Hope for higher education
Funding for higher education is set to increase according to the Albanese government’s first Budget—which already sets them apart from the last mob. Before the federal election, universities were placed to have their real funding cut by 3.4% over the forward estimates; now real funding will rise by 1.3%. This is in part due to the new measures to which Labor has committed.
In this Budget, the Labor government has followed through on its promise to increase Commonwealth supported university places by 20,000 over four years. These new places will be targeted towards disadvantaged students, and will be in areas of skill shortages like teaching, nursing, and IT.
While these measures may address some of the accessibility issues with higher education, they do not tackle the question of affordability. Under the Coalition government’s Job Ready Graduate Reforms, university funding was slashed by 15%, while student fees rose by 8%. More spots in higher education are a good start, but do nothing to lower the financial barrier for students, or to improve the quality of education and employment at universities.

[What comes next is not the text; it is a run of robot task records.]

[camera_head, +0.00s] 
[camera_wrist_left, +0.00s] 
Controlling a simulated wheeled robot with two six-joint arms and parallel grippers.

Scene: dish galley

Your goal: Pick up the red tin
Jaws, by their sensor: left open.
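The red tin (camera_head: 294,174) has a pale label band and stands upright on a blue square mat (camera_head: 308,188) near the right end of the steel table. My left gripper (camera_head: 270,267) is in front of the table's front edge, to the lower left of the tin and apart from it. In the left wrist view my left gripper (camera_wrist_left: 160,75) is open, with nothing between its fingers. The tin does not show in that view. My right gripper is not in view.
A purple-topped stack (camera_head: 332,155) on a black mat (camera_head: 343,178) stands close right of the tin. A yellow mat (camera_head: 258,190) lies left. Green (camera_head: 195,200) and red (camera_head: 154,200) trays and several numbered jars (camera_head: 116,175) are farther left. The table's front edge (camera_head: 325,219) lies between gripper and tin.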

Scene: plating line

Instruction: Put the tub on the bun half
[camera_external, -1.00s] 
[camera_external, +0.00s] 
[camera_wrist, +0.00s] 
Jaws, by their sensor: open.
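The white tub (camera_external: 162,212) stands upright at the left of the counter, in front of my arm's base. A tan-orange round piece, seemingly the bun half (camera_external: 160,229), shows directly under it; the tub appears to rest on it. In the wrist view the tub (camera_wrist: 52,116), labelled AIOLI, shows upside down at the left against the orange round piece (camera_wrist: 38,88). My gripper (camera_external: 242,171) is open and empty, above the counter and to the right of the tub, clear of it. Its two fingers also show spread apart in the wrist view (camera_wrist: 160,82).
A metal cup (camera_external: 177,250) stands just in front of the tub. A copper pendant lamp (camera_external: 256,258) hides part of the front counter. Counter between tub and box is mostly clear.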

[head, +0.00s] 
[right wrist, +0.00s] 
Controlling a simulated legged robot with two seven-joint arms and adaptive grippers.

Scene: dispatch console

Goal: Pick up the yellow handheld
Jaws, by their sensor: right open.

One measure to keep an eye on is the Albanese government’s commitment to deliver an “Australian Universities Accord”. So far all we know is that this will involve a review of our higher education system by a range of stakeholders, and that it will have a broad focus. This may be a real chance to tackle systemic problems in the sector—a good start would be addressing corporate governance, insecure work, wage theft, the burden of student debt, and the political interference in research.